Madagascar Early Impressions: Harnessing the Wind (October 2015)

So we settled into our early weeks in Madagascar, and the second thing we noticed -- along with the cacophony from the music festival blaring off our bow and the gyrating rhythms of Nosy Be -- was that this is a sailing place.

In Crater Bay, in Russian Bay, in Honey River, in Sakatia, we follow the rhythm of this watery life, as boats sail by our bow or our stern morning, noon and night. It's busy in Crater Bay, as this, along with Hell Ville, forms the hub of Nosy Be's trading center. Sailing dhows of all sizes glide in and out, leaving in the early dawn, transporting their cargoes using the reliable afternoon breeze and returning after dark. And they really do glide -- they hoist their sails and go, even in the lightest of breezes. Sometimes they ghost by at midnight, propelled by a single oar to get them into waters shallow enough to drop anchor. Sometimes they sail all the way in, inching along before stopping deep in the bay. And the helmsmen expertly manage their craft, which pass so close to Momo's bow that we can almost reach out and clasp hands.

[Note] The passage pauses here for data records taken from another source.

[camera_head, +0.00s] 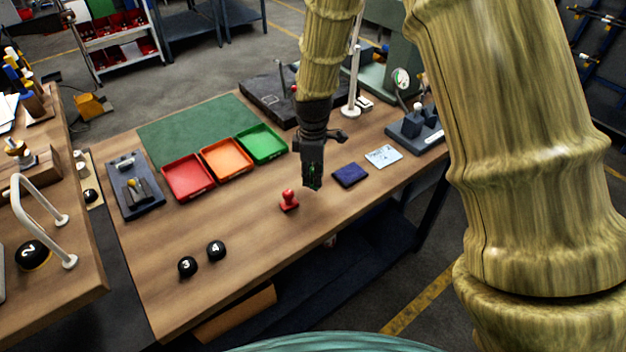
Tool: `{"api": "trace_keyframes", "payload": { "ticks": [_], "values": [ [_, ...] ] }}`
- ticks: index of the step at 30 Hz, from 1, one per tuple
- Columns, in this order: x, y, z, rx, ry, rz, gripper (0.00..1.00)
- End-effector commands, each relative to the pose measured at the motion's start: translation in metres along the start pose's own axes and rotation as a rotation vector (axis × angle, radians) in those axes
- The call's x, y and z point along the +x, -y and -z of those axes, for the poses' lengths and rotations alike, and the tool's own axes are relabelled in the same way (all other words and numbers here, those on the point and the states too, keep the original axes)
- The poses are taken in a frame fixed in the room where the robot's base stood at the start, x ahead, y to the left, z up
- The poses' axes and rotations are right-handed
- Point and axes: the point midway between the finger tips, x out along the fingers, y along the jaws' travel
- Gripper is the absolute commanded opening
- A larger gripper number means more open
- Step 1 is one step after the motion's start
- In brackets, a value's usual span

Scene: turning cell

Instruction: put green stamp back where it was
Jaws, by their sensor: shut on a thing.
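My gripper (313,182) points down above the wooden workbench, behind and to the right of the red stamp. Its dark fingers are shut on a thing, and a small bit of green shows between them. This looks like the green stamp (314,172), mostly hidden by the fingers. I cannot tell whether its base touches the bench. A red stamp (289,200) stands upright on the bench, a little to the front left of my gripper. A dark blue pad (350,175) lies to the right of my gripper.
Red (188,178), orange (226,158) and green (261,144) trays stand in a row at the left. A pale card (383,156) lies beyond the blue pad. Two black numbered balls (202,258) sit at the front left. The bench (245,235) is clear around the red stamp.

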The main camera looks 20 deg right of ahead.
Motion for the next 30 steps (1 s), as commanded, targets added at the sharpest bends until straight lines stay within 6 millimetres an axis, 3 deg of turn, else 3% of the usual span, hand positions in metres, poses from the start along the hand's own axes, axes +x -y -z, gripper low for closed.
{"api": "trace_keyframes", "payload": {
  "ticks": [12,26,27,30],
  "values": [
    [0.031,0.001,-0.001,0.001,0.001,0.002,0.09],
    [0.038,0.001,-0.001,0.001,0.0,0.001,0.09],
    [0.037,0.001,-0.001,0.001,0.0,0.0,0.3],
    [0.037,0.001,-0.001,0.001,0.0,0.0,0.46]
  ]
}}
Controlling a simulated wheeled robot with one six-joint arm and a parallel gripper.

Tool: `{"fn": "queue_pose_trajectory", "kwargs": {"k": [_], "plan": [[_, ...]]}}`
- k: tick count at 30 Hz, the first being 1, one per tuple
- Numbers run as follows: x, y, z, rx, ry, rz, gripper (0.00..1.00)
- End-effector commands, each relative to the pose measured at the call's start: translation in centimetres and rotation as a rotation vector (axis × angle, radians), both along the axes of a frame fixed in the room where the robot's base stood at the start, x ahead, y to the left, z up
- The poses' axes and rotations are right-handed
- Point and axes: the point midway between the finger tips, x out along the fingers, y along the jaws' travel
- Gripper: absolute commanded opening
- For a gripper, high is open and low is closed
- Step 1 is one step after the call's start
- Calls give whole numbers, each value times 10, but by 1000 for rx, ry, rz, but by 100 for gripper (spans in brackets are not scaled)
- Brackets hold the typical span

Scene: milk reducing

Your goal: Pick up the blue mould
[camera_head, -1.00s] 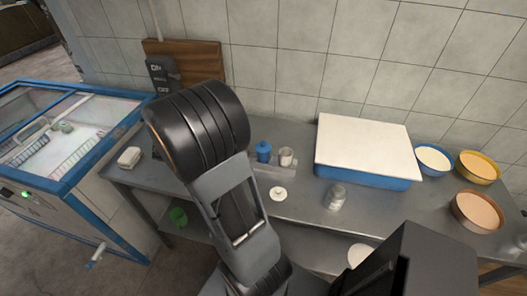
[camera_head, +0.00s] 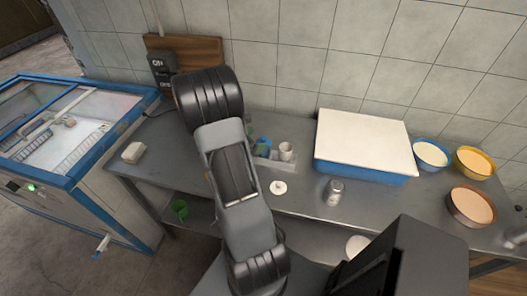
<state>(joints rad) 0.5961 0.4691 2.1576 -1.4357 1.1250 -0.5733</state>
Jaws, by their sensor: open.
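A small blue jar (camera_head: 263,148), which looks like the blue mould, stands on the metal table to the right of my arm. It is partly covered, with a greenish shape at its left edge that I cannot make out. A small whitish cup (camera_head: 286,151) stands just to its right. My arm rises in front of the table, and its upper joint covers the table left of the jar. My gripper is hidden behind the arm, so its place relative to the jar cannot be seen.
A large blue tub (camera_head: 366,171) with white contents stands to the right, with several bowls beyond it. A glass jar (camera_head: 334,191) and a white disc (camera_head: 279,187) lie nearer the front edge. A white block (camera_head: 133,152) is at the left, near the blue-framed glass-topped cabinet (camera_head: 75,195).

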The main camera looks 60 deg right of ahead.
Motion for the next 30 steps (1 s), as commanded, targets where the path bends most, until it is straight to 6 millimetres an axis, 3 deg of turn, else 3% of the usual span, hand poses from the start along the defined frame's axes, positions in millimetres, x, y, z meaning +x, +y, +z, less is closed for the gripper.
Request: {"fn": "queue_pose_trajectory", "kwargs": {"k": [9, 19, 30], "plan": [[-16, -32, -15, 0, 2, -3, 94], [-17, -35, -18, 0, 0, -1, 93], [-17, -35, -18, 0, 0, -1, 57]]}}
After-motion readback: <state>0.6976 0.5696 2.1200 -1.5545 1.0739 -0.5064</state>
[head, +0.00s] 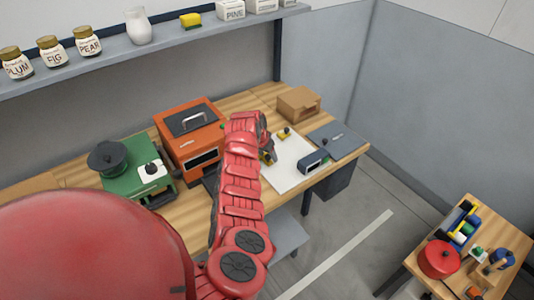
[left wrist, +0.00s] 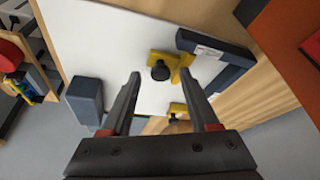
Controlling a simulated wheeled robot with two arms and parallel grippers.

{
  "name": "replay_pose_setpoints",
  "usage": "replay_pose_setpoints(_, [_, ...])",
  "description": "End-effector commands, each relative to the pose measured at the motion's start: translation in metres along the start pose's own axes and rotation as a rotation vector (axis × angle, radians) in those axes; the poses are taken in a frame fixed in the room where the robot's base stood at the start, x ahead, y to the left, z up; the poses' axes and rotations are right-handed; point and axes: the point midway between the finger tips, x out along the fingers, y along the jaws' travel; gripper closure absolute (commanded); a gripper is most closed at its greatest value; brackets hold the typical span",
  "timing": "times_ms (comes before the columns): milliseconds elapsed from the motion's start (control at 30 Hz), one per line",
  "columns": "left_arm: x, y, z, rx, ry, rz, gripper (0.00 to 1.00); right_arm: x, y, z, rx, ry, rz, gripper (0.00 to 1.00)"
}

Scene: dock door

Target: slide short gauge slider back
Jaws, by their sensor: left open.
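A white board (head: 287,172) lies on the wooden bench; it also shows in the left wrist view (left wrist: 110,45). A yellow piece with a black knob (left wrist: 160,70), which looks like a slider, sits on it beyond my left fingertips. A second yellow piece (left wrist: 177,108) shows nearer, between the fingers and partly hidden. I cannot tell for sure which one is the short gauge slider. My left gripper (left wrist: 160,82) is open, with nothing between its tips that I can see held. In the head view my left gripper (head: 267,151) is over the board's left side. My right gripper is not in view.
A blue-grey block (head: 312,161) stands at the board's right edge. An orange toolbox-like case (head: 187,135) and a green device (head: 130,182) stand left. A side table (head: 500,232) is at right.

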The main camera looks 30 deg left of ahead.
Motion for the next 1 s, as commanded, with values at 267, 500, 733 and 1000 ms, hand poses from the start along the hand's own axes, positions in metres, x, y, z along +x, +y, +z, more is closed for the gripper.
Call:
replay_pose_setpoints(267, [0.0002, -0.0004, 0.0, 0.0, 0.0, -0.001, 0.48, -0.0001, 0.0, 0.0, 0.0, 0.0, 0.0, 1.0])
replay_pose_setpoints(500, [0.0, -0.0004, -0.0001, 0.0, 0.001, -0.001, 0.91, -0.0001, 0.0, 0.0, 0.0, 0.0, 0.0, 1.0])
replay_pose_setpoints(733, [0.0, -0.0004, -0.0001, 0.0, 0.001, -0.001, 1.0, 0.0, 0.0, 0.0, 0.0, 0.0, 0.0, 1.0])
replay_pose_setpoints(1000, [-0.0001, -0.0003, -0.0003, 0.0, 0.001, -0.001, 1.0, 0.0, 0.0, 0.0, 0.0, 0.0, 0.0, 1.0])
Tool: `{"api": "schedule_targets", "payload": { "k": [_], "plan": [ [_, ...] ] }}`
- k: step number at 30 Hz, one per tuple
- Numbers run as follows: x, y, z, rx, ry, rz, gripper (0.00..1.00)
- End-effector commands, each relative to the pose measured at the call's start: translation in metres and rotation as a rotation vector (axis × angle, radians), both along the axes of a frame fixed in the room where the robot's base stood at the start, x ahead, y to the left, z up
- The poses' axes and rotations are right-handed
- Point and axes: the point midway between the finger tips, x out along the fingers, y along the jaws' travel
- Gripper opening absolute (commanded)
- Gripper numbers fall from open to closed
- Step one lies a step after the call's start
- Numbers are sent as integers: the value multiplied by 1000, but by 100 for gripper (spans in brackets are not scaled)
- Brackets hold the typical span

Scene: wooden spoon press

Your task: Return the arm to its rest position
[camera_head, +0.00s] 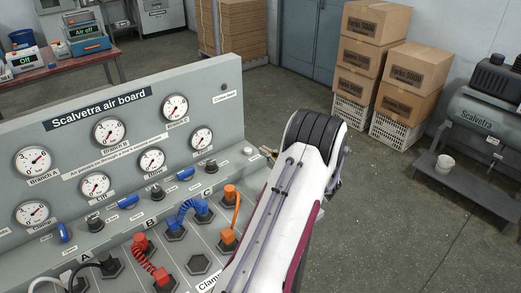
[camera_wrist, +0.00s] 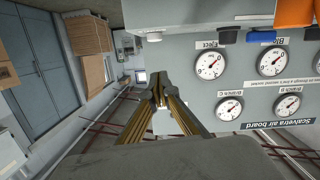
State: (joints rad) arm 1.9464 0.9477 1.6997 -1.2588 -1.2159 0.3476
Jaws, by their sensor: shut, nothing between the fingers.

Close encounters with local outrigger and her quick crew
Sometimes, they're a little too close. Just now, as I was loading photos for this post, we heard a large clang, and for a brief moment thought something had gone wrong with our anchor. Coral clanking? No, impossible: we are anchored in mud. Chain paying out unexpectedly? That happened recently, just as we were sailing into Honey River, forcing us to anchor just a few meters earlier than we'd planned. No, the chain was not feeding out. We flew out the companionway to see what all the noise was about just as Lola said with relative calm from her view in the forepeak, "Oh! A boat's caught on our anchor!" Sure enough, a dhow had sailed by so close that its starboard outrigger snagged our anchor chain, bringing the boat boat to a screaming halt. By the time I got there, the helmsman was already trying to free himself, and by the time we were all assembled on the bow, he was gone. We waved, chuckling at the irony of this occurrence. Bernie grabbed the camera and snapped this photo (note the nearly stacked wood being delivered -- these boats represent the equivalency of the trucking industry in mainland commerce). And our new friends sailed away.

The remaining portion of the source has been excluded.